[Start Input]

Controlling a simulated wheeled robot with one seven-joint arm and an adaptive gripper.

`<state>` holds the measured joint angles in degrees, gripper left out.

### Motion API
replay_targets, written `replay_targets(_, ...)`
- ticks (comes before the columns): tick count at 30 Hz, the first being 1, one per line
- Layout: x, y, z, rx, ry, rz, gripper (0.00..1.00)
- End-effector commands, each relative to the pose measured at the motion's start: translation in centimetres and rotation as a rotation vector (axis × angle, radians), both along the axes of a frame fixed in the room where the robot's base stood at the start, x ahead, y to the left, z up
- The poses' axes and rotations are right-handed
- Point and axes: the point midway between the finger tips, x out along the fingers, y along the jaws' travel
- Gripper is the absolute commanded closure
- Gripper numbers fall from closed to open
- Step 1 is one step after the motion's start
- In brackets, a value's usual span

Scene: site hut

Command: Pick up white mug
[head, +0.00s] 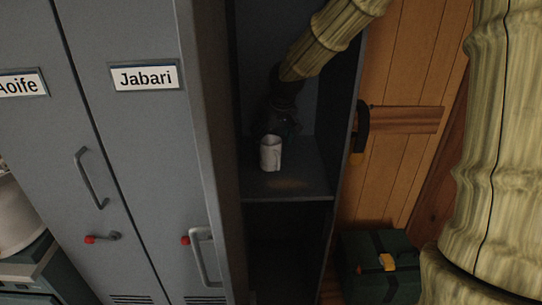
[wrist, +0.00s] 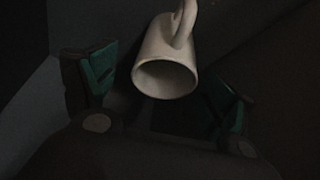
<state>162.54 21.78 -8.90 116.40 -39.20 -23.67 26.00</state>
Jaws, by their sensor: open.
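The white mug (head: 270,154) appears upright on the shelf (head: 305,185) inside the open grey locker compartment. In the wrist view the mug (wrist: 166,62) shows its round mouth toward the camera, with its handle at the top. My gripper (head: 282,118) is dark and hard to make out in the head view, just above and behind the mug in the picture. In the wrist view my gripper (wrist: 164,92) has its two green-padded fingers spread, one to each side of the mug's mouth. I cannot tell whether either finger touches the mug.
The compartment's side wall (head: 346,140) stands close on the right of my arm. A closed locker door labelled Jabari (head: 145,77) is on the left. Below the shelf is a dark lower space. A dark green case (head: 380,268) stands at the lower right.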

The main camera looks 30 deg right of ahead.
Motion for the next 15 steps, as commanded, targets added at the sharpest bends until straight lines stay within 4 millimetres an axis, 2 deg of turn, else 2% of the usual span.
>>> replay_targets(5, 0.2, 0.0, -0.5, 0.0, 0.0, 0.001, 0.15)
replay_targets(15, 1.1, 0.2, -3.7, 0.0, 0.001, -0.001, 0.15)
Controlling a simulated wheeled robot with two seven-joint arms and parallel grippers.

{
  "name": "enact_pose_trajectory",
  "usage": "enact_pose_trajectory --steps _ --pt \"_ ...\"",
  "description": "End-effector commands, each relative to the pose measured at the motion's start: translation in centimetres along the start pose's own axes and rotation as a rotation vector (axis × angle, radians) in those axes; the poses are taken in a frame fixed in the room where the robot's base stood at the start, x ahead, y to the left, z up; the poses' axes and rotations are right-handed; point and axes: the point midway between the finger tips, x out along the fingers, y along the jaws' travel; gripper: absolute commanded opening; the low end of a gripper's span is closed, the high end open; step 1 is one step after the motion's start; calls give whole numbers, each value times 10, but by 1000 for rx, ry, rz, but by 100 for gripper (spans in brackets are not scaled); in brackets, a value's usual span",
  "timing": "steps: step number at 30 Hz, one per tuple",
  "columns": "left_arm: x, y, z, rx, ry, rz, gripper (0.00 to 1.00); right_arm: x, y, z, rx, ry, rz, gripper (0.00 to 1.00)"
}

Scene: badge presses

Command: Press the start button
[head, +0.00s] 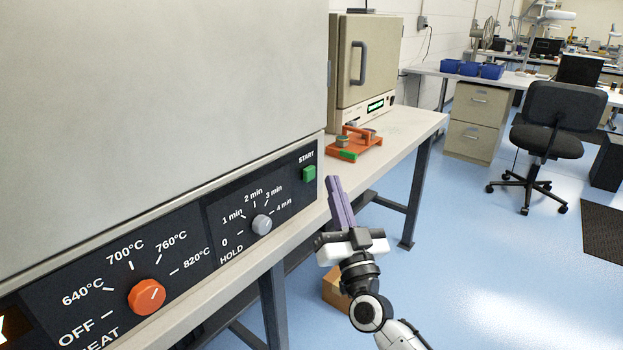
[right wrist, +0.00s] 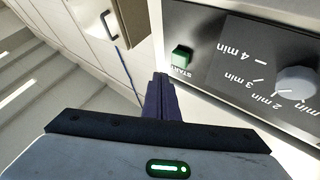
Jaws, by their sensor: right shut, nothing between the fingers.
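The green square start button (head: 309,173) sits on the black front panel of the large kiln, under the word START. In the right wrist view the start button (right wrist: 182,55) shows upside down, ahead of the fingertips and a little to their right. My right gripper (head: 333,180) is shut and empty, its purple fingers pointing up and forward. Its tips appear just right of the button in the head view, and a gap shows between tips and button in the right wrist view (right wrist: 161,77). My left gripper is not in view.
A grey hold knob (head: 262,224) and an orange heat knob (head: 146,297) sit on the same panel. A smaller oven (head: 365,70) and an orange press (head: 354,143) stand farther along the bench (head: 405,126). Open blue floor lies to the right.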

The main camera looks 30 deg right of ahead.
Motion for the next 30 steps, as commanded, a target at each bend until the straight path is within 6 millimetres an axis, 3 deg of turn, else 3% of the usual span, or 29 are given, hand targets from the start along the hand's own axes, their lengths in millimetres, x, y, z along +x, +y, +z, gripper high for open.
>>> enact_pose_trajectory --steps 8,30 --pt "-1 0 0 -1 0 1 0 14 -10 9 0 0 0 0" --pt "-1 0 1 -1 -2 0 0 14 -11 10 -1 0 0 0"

[End Input]

> [What needs to be done] Reproduce the records above exactly, leaving out every picture they contain.

> [Exercise response]
Controlling a simulated wheeled robot with one seven-joint arm and an adaptive gripper.

`<state>` holds the measured joint angles in degrees, gripper left out.

### Motion API
replay_targets, written `replay_targets(_, ...)`
- ticks (comes before the columns): tick count at 30 Hz, the first being 1, one per line
- Layout: x, y, z, rx, ry, rz, gripper (0.00..1.00)
- End-effector commands, each relative to the pose measured at the motion's start: translation in centimetres and rotation as a rotation vector (axis × angle, radians), both along the axes of a frame fixed in the room where the robot's base stood at the start, x ahead, y to the left, z up
- The poses' axes and rotations are right-handed
- Point and axes: the point midway between the finger tips, x out along the fingers, y along the jaws' travel
- Gripper is the absolute commanded closure
- Gripper numbers fall from closed to open
- Step 1 is one step after the motion's start
- In brackets, a value's usual span

Scene: site hut

Command: Pick up white mug
[head, +0.00s] 
[wrist, +0.00s] 
<state>162.54 21.78 -8.90 116.40 -39.20 -23.67 26.00</state>
Jaws, by their sensor: open.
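The white mug (head: 270,154) appears upright on the shelf (head: 305,185) inside the open grey locker compartment. In the wrist view the mug (wrist: 166,62) shows its round mouth toward the camera, with its handle at the top. My gripper (head: 282,118) is dark and hard to make out in the head view, just above and behind the mug in the picture. In the wrist view my gripper (wrist: 164,92) has its two green-padded fingers spread, one to each side of the mug's mouth. I cannot tell whether either finger touches the mug.
The compartment's side wall (head: 346,140) stands close on the right of my arm. A closed locker door labelled Jabari (head: 145,77) is on the left. Below the shelf is a dark lower space. A dark green case (head: 380,268) stands at the lower right.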

The main camera looks 30 deg right of ahead.
Motion for the next 15 steps, as commanded, targets added at the sharpest bends until straight lines stay within 4 millimetres an axis, 2 deg of turn, else 2% of the usual span.
>>> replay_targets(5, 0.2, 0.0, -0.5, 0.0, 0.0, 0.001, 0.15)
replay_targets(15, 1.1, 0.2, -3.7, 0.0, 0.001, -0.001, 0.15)
Controlling a simulated wheeled robot with two seven-joint arms and parallel grippers.

{
  "name": "enact_pose_trajectory",
  "usage": "enact_pose_trajectory --steps _ --pt \"_ ...\"",
  "description": "End-effector commands, each relative to the pose measured at the motion's start: translation in centimetres along the start pose's own axes and rotation as a rotation vector (axis × angle, radians) in those axes; the poses are taken in a frame fixed in the room where the robot's base stood at the start, x ahead, y to the left, z up; the poses' axes and rotations are right-handed; point and axes: the point midway between the finger tips, x out along the fingers, y along the jaws' travel; gripper: absolute commanded opening; the low end of a gripper's span is closed, the high end open; step 1 is one step after the motion's start; calls give whole numbers, each value times 10, but by 1000 for rx, ry, rz, but by 100 for gripper (spans in brackets are not scaled); in brackets, a value's usual span",
  "timing": "steps: step number at 30 Hz, one per tuple",
  "columns": "left_arm: x, y, z, rx, ry, rz, gripper (0.00 to 1.00); right_arm: x, y, z, rx, ry, rz, gripper (0.00 to 1.00)"
}

Scene: badge presses

Command: Press the start button
[head, +0.00s] 
[right wrist, +0.00s] 
Jaws, by their sensor: right shut, nothing between the fingers.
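The green square start button (head: 309,173) sits on the black front panel of the large kiln, under the word START. In the right wrist view the start button (right wrist: 182,55) shows upside down, ahead of the fingertips and a little to their right. My right gripper (head: 333,180) is shut and empty, its purple fingers pointing up and forward. Its tips appear just right of the button in the head view, and a gap shows between tips and button in the right wrist view (right wrist: 161,77). My left gripper is not in view.
A grey hold knob (head: 262,224) and an orange heat knob (head: 146,297) sit on the same panel. A smaller oven (head: 365,70) and an orange press (head: 354,143) stand farther along the bench (head: 405,126). Open blue floor lies to the right.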

The main camera looks 30 deg right of ahead.
Motion for the next 30 steps, as commanded, a target at each bend until the straight path is within 6 millimetres an axis, 3 deg of turn, else 3% of the usual span, or 29 are given, hand targets from the start along the hand's own axes, their lengths in millimetres, x, y, z along +x, +y, +z, gripper high for open.
>>> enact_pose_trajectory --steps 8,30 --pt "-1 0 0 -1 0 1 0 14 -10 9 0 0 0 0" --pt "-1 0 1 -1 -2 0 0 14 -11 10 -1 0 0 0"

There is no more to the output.